La sottolineatura della tristezza nel vivere il Natale e il politicamente corretto, di Andrea Lonardo
Riprendiamo sul nostro sito una nota di Andrea Lonardo. Restiamo a disposizione per l’immediata rimozione se la sua presenza non fosse gradita a qualcuno degli aventi diritto. I neretti sono nostri ed hanno l’unico scopo di facilitare la lettura on-line. Per ulteriori testi, cfr. le sezioni Tempo libero e Liturgia.
Il Centro culturale Gli scritti (25/12/2022)
Il cantante Francesco Gabbani ha riproposto nella canzone Natale tanto vale il tema della tristezza che prende taluni nel vivere il Natale, evocando le festività vissute da chi è separato o da chi ha appena perso una persona cara o da chi è nella solitudine.
Nel meraviglioso libro La comunità, luogo della festa e del perdono – che ebbi la fortuna di leggere da adolescente – la memoria di chi è triste veniva evocata non solo per il Natale, ma come questione che deve far sempre riflettere in ogni tipo di festa, senza mai eliminarle.
Così scriveva Vanier:
«Sulla terra, c’è sempre un elemento malinconico nella festa; non si può fare festa senza alludervi. È perché sulla terra ci sono persone che non festeggiano, che sono nella disperazione, nello sconforto, nell’agonia, nella fame, nel lutto. È per questo che ogni festa, se è come un grande alleluia e un canto di grazie, deve sempre terminare con un silenzio nel quale si portano a Dio tutti quelli che non festeggiano»[1].
La malinconia di chi è stato tradito o ha incontrato la morte della persona cara emerge non solo a Natale, ma anche a Capodanno, in occasione di una festa di laurea, per la nascita di un bambino.
Chiunque festeggia deve lasciare uno spazio per ricordare che c’è chi non vive la medesima gioia.

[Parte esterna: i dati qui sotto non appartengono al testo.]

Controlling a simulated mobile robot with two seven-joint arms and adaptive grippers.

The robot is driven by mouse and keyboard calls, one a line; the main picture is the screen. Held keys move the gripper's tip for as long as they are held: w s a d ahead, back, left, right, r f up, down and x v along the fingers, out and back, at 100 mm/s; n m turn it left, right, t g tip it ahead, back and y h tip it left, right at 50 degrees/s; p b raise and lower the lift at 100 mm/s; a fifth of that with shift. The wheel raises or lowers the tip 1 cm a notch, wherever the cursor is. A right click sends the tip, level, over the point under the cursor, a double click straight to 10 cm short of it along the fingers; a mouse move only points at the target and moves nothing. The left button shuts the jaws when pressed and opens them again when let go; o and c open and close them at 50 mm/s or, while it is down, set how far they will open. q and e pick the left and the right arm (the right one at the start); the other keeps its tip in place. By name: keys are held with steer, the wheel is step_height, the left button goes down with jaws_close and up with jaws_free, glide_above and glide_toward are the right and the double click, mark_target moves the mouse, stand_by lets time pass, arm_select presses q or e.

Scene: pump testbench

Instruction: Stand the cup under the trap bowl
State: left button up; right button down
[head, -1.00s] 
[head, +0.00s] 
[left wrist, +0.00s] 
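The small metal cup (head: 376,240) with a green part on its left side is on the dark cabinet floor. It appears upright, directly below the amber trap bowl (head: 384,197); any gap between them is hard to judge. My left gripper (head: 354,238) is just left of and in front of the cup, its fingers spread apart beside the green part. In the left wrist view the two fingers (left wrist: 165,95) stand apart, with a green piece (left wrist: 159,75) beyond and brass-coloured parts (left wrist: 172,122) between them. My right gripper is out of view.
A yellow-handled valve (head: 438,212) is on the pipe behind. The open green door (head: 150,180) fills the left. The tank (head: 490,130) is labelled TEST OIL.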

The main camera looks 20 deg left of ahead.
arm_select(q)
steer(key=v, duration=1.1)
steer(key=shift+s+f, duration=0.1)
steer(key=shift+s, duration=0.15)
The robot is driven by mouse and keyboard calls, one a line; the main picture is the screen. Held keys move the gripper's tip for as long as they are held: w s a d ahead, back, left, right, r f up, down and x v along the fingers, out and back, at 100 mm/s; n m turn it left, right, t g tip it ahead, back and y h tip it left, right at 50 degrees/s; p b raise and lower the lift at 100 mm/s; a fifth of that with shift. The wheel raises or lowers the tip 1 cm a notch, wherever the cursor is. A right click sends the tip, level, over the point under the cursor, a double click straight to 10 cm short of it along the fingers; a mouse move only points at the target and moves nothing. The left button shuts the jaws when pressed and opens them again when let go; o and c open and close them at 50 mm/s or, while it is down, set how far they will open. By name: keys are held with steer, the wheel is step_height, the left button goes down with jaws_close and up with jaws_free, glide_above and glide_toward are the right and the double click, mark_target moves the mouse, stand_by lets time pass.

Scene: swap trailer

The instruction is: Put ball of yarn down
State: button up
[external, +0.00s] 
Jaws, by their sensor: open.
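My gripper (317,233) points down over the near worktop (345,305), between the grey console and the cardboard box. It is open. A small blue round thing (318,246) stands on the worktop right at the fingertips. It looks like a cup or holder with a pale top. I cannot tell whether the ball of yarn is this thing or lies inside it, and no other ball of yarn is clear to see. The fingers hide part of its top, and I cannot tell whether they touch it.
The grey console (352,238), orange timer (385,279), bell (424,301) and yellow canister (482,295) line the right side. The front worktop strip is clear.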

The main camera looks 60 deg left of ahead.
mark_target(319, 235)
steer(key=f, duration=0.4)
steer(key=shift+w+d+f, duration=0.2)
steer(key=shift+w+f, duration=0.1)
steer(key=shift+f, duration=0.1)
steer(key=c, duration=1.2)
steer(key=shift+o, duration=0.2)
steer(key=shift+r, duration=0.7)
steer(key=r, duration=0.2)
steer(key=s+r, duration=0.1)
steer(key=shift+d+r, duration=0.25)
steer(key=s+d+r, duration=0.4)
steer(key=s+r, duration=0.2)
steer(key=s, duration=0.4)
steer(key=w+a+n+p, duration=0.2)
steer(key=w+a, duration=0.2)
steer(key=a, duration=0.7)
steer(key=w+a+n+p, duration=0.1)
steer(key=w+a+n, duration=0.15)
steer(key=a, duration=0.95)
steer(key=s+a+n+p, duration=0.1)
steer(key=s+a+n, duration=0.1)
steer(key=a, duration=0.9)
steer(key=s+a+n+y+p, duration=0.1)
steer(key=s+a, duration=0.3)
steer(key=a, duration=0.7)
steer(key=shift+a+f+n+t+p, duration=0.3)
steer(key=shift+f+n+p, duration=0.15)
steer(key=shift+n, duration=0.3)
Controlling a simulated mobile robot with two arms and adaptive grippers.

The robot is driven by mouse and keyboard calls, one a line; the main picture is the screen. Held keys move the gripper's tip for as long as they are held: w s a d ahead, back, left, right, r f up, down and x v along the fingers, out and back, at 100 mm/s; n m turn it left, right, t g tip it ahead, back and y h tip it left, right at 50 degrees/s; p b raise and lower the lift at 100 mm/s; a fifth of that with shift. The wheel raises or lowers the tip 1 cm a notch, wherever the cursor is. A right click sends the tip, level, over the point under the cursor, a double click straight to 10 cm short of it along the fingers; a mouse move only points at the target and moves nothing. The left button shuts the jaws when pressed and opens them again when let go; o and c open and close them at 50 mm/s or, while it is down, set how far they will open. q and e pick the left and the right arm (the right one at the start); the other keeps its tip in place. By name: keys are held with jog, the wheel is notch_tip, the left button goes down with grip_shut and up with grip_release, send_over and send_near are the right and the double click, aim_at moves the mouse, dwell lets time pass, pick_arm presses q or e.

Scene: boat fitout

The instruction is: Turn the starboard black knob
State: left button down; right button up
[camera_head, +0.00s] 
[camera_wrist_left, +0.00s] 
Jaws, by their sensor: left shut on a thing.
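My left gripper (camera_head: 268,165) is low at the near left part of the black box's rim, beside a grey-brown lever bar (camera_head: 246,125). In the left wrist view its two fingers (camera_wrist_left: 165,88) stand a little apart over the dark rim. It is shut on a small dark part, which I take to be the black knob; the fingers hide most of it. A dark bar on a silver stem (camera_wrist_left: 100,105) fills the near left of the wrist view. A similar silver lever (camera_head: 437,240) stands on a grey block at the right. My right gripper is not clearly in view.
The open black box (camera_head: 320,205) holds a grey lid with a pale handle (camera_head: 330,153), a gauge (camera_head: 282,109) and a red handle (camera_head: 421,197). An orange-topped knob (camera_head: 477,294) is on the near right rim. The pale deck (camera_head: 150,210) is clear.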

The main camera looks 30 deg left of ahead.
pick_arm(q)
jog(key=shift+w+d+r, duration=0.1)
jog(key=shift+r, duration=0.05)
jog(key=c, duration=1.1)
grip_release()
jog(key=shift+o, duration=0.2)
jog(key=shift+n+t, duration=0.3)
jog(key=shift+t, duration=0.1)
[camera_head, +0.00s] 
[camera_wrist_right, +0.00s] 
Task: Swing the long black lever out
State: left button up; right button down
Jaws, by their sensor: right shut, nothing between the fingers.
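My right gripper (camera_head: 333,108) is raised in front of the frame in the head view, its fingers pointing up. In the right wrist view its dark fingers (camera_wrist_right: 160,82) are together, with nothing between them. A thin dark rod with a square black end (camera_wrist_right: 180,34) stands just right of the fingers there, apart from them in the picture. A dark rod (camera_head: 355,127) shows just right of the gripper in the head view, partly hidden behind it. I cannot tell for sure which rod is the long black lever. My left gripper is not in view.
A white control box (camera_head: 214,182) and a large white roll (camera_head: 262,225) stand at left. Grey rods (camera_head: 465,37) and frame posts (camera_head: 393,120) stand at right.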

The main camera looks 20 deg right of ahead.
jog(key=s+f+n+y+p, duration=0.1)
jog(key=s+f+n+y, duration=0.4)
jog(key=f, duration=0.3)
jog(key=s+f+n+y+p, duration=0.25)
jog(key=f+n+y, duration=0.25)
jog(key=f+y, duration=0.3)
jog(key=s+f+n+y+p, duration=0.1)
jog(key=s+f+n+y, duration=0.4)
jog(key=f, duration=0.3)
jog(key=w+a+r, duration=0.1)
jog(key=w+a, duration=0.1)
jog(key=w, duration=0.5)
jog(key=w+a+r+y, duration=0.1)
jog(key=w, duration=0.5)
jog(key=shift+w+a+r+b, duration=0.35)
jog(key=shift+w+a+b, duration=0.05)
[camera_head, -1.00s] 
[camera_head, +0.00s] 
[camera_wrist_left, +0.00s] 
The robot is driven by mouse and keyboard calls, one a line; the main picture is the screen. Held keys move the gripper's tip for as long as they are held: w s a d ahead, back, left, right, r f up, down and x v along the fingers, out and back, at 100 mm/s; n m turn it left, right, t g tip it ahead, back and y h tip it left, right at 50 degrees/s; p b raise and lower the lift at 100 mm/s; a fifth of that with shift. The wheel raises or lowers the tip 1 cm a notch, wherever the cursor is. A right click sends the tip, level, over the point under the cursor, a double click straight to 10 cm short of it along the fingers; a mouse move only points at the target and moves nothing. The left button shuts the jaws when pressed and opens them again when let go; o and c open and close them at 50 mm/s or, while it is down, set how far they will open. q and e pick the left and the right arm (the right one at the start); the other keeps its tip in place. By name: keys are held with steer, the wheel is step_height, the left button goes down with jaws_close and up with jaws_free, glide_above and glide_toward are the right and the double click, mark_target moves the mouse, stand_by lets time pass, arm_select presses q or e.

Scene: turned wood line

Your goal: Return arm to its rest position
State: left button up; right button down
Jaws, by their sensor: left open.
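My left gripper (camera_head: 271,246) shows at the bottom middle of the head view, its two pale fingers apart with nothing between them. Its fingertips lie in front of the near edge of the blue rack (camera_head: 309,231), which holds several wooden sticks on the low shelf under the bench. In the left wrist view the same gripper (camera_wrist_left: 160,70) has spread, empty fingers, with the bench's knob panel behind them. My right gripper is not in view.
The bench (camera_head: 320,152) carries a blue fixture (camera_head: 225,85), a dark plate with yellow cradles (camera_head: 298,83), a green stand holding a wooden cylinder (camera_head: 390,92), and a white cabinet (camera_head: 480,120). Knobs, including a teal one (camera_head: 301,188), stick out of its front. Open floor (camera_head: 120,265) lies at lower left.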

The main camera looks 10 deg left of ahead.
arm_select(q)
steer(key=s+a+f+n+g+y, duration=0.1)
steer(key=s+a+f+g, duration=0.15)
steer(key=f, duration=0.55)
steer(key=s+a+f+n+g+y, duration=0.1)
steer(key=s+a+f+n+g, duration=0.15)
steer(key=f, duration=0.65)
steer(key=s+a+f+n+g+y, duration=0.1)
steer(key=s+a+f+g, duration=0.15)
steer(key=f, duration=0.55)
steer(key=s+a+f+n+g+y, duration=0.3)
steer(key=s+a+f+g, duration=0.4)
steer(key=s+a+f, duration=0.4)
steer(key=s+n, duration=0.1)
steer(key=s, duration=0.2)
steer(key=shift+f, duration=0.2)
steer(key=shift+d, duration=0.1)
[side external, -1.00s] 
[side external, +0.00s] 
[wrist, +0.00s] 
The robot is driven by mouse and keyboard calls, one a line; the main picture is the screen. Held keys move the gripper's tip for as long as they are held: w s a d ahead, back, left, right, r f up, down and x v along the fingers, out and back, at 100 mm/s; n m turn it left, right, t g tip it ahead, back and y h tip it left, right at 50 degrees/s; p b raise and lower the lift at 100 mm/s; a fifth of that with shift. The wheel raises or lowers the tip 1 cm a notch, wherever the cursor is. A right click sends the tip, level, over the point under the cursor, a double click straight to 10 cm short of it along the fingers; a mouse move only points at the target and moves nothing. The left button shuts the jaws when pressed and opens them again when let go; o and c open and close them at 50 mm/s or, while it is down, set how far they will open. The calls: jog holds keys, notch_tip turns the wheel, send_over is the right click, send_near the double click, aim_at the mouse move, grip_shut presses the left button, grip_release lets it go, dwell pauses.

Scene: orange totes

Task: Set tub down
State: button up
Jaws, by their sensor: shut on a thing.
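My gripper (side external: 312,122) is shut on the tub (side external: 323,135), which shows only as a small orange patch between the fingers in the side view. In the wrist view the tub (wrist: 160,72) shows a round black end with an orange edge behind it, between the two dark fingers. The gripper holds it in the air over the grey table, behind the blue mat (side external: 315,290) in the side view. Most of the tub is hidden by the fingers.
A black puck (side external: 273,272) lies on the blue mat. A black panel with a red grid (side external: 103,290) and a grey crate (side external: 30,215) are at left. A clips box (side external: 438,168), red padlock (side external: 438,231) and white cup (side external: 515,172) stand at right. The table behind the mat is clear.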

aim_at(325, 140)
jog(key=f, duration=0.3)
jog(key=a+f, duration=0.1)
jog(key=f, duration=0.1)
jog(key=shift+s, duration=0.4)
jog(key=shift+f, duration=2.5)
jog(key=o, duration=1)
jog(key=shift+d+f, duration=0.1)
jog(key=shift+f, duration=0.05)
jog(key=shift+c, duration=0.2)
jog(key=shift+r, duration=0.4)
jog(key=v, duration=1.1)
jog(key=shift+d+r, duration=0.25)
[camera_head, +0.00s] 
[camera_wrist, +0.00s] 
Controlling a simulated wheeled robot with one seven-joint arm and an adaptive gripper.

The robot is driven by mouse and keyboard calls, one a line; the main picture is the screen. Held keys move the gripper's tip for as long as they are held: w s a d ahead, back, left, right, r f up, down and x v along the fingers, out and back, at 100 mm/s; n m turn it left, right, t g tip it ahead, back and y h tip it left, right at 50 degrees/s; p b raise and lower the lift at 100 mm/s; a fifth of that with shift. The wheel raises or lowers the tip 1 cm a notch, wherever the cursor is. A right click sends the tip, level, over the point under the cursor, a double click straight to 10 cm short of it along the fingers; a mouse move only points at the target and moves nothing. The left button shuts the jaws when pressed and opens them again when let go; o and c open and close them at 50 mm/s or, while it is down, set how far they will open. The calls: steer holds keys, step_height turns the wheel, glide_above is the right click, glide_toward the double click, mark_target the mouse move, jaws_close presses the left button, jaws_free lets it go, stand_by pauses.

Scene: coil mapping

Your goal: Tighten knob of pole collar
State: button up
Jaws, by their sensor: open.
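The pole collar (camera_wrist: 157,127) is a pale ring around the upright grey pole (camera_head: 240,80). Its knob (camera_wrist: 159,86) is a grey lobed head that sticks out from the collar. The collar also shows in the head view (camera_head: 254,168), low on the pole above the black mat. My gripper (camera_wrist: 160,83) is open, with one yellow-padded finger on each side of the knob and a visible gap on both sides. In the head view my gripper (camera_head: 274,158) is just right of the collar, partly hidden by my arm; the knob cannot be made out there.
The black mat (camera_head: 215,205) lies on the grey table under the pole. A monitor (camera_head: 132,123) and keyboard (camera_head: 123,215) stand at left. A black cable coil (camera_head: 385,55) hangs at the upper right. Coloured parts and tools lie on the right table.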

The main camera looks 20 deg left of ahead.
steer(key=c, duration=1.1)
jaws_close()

Ricordo la preghiera di un giovane, in occasione di un Battesimo: “Signore, ogni donna che ha appena partorito è a disagio dinanzi ad una donna che ha appena perso il suo bambino e non vorrebbe vederla, perché quel lutto le ricorda che la stessa cosa potrebbe accadere al suo piccolo. Similmente, ogni donna che non riesce ad avere un bambino sente nell'intimo un dolore quando incontra un'amica felice per avere appena partorito: la gioia che prova per l’amica è velata dalla tristezza del non poter abbracciare il proprio. Signore, aiutaci a stare sempre insieme, l’uno vicino all’altro, chi è nella gioia e chi è nel dolore. Per saper gioire con chi è nella gioia e saper soffrire con chi è nella sofferenza”.
Questa preghiera mi aveva colpito perché vera, perché estremamente umana. Aveva avuto il coraggio di dire che ogni festa evidenzia paradossalmente la sofferenza di chi non può goderne fino in fondo. D'altro canto quella stessa preghiera ricordava che la soluzione non può essere quella di smettere di festeggiare: l'unica via è tenere insieme gioie e dolori.
Questa consapevolezza del carattere mai assoluta di ogni festa vale anche per il Natale.
Il politicamente corretto evoca la tristezza solo dinanzi al Natale – quasi che le altre feste non generassero analoghi dispiaceri -, probabilmente per la prospettiva anti-clericale dell'intellighenzia: nessuno si sognerebbe di ricordare che esiste anche un Capodanno triste per alcuni, o un Halloween triste per alcuni, o un’estate al mare triste per alcuni, invitando sottilmente a non celebrare Capodanni o feste di Halloween o a non andare iun vacazna: perché queste feste sono invece un must per il consumismo politicamente corretto, a differenza delle feste cristiane.
Eppure è saggio che ci sia chi ricorda che nessuna festa è mai pienamente completa, fino al Paradiso, fino alla vita eterna: ogni festa terrena, ogni conquista scientifica e ogni affermazione positiva di un diritto di qualcuno, ha sempre, al proprio fianco, la tristezza di chi invece non può vivere in quel momento una gioia analoga.
Tutto questo ha un perché: niente in terra è mai assoluto. La terra non basta all’uomo, serve il cielo.
Note al testo
[1] J. Vanier, La comunità. Luogo del perdono e della festa, Milano, Jaca Book, 2007, p. 359.